--- What you will do ---
Search the entries for the word "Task" and pull out each line that has it.

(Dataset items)
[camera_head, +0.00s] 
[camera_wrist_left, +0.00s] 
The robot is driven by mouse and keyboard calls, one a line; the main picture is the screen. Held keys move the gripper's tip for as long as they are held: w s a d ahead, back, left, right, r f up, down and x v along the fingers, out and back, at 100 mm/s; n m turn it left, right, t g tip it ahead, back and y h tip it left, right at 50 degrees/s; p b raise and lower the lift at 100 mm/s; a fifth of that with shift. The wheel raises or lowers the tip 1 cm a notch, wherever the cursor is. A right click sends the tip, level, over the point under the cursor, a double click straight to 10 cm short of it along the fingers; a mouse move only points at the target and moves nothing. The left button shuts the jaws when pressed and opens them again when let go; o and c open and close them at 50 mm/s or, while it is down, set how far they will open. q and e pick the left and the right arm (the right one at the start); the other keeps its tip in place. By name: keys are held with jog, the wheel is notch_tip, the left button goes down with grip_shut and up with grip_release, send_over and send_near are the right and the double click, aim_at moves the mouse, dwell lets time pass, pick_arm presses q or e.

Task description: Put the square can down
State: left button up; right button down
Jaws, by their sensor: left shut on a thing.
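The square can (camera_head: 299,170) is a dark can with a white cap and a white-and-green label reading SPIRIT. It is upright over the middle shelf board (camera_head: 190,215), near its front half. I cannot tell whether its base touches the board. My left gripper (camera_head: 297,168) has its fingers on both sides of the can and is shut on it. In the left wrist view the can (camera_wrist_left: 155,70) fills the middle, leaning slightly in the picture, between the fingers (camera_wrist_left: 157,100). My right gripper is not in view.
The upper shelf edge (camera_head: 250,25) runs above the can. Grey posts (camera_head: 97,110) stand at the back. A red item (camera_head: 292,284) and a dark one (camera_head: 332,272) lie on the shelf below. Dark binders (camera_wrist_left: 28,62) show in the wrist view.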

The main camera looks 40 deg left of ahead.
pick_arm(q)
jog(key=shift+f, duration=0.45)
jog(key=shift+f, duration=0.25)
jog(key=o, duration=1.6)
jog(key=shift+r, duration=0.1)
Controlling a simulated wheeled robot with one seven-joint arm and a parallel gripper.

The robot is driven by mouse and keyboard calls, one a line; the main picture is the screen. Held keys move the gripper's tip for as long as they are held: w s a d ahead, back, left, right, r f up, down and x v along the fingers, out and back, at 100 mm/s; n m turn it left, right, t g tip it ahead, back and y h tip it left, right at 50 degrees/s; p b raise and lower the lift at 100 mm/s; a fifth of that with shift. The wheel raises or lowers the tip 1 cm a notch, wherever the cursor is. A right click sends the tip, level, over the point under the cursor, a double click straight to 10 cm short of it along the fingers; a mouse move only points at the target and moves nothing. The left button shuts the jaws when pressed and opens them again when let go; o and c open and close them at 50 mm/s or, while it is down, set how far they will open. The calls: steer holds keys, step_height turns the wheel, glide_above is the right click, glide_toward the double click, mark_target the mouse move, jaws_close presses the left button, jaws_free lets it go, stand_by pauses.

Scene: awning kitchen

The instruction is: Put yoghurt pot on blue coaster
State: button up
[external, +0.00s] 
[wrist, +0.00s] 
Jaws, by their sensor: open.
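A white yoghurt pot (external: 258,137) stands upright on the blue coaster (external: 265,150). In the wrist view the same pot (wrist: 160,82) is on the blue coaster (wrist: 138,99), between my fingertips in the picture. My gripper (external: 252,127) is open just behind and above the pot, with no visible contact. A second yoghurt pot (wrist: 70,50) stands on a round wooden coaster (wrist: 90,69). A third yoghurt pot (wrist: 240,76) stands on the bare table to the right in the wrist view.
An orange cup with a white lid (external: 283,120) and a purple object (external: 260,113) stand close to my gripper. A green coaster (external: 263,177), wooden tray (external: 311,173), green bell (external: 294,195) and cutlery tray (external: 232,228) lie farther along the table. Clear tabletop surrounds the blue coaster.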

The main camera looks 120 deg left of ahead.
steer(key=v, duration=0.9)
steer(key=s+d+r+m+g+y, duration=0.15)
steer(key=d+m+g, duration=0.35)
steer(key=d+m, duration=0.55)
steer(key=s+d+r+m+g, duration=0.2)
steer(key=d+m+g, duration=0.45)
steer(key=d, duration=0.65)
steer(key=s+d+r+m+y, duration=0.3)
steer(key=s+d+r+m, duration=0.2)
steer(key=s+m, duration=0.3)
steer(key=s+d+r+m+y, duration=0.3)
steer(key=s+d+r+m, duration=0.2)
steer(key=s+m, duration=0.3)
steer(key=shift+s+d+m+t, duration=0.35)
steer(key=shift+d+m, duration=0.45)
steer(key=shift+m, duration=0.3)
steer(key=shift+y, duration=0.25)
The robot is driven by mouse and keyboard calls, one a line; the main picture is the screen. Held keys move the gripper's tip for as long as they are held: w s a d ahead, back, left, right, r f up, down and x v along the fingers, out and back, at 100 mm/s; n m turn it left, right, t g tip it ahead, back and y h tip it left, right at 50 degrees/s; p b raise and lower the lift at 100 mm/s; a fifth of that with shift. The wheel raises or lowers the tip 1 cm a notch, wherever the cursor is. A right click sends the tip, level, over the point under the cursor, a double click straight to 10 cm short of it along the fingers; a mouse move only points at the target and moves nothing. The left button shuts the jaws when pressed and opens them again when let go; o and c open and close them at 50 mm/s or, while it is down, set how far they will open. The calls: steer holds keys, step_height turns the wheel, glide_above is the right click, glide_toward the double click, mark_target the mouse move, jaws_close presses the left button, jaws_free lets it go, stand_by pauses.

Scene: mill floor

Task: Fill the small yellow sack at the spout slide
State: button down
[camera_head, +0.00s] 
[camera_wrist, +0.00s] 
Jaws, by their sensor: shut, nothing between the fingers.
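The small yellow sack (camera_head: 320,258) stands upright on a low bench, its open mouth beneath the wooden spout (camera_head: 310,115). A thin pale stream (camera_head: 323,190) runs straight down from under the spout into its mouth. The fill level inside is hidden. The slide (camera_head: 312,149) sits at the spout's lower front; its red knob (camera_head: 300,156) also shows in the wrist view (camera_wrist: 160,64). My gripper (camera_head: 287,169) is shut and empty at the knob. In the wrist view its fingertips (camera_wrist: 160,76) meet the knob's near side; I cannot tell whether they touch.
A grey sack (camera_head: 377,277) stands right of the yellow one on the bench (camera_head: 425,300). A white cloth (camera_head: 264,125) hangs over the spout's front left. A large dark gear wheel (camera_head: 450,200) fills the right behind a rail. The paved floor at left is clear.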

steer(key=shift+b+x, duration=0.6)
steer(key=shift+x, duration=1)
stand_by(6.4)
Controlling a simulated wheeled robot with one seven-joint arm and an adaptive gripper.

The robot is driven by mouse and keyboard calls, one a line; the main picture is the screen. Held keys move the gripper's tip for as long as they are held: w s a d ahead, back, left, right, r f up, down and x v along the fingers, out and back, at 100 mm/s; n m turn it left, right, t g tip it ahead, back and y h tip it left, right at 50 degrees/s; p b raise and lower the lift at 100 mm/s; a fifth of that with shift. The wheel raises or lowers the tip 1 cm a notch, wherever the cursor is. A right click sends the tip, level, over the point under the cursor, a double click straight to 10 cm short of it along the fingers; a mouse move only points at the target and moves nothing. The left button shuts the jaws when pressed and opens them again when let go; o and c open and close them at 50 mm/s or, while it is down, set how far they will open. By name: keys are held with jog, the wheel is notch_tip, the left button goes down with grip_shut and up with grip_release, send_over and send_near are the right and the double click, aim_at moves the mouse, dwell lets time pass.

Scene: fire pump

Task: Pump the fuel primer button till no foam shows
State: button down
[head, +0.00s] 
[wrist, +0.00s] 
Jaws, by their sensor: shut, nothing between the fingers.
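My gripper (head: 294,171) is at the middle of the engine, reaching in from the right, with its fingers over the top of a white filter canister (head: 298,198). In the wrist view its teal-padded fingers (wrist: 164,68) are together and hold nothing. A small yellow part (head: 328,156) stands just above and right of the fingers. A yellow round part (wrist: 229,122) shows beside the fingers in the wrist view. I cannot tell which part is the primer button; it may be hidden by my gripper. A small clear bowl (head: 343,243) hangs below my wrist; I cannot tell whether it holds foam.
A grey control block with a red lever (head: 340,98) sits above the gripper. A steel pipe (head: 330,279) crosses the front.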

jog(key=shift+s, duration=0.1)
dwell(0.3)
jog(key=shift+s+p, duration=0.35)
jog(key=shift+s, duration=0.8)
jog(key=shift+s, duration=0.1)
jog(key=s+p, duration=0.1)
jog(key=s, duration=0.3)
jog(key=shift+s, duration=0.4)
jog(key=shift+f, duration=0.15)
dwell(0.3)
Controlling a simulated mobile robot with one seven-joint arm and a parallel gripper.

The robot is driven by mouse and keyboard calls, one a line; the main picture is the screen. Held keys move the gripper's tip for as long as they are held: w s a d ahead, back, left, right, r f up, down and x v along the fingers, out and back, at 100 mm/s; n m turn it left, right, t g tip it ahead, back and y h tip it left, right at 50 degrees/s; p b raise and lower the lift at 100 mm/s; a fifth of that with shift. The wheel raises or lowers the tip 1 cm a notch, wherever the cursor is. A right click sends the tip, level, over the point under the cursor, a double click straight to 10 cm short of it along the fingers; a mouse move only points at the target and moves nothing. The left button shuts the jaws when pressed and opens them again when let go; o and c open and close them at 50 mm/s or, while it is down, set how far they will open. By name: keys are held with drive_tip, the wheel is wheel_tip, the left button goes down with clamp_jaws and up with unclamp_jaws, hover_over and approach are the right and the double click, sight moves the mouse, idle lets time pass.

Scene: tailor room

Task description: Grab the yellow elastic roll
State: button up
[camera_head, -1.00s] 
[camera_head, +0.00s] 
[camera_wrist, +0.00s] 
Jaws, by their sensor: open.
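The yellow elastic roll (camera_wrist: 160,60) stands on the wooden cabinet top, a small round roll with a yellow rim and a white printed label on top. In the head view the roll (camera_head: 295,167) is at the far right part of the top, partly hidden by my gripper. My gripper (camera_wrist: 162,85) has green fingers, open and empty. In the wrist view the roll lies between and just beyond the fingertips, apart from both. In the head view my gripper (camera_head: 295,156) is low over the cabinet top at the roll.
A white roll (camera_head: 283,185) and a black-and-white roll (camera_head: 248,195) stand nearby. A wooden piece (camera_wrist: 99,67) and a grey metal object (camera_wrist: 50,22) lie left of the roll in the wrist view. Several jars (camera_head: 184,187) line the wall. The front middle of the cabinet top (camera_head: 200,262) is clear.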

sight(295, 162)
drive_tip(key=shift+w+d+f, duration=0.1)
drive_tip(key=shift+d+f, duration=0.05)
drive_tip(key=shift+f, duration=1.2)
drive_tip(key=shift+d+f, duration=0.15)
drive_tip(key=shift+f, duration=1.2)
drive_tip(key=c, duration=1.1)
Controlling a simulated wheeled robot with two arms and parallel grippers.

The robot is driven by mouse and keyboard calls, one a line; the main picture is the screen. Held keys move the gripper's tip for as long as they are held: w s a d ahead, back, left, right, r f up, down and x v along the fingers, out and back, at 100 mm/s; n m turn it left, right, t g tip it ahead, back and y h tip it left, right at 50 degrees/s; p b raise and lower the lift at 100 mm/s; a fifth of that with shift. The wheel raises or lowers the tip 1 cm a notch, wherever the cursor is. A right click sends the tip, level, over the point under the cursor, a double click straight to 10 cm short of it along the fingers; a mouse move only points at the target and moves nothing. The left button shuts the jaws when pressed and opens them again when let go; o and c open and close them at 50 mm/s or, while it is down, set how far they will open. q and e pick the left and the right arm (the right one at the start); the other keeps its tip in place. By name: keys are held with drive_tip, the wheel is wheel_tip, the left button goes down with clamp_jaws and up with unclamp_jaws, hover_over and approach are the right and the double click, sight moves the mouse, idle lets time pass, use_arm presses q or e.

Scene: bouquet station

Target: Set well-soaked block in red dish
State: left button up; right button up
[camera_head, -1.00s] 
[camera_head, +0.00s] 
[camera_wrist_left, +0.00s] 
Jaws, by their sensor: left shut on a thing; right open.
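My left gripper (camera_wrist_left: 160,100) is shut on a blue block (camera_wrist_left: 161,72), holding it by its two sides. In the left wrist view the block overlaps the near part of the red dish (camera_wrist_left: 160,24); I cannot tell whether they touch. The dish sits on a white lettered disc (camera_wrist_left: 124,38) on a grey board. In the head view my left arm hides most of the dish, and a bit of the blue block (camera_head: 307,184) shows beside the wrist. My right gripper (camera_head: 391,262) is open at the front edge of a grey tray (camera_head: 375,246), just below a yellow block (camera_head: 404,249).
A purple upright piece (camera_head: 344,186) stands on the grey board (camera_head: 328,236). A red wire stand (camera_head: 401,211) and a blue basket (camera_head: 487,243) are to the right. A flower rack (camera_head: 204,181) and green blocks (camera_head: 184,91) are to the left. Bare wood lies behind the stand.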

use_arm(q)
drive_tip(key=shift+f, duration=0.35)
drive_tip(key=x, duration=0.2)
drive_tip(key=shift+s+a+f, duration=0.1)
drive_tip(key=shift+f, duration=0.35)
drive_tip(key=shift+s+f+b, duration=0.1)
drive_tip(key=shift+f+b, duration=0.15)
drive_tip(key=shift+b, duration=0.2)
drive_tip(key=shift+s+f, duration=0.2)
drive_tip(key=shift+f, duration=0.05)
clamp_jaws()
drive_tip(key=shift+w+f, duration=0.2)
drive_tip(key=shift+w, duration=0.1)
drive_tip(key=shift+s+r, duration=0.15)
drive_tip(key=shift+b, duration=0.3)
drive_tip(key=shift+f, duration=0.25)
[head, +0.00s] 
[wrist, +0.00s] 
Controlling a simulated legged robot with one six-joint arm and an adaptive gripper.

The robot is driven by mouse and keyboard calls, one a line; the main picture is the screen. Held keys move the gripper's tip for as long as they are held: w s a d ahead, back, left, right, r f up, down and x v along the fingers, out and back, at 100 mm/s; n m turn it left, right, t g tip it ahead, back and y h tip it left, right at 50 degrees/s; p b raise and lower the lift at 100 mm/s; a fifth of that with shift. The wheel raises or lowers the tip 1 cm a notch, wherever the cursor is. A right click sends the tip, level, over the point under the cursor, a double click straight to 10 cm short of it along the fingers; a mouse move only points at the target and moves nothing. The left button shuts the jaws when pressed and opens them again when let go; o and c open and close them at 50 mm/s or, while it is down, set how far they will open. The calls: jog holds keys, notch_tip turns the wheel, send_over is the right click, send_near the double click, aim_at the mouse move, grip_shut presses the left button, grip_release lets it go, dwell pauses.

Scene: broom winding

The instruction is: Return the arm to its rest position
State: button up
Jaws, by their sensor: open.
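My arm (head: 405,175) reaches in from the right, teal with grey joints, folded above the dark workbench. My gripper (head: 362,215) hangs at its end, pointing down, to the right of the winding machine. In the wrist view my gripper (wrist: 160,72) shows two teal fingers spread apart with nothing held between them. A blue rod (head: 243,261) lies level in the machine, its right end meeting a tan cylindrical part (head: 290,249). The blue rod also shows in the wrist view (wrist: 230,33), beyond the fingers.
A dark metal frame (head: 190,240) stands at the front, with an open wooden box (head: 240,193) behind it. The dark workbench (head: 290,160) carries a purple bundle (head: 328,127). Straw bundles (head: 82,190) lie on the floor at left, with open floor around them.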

--- Result of the exercise ---
Task description: Put the square can down
Task: Fill the small yellow sack at the spout slide
Task: Pump the fuel primer button till no foam shows
Task description: Grab the yellow elastic roll

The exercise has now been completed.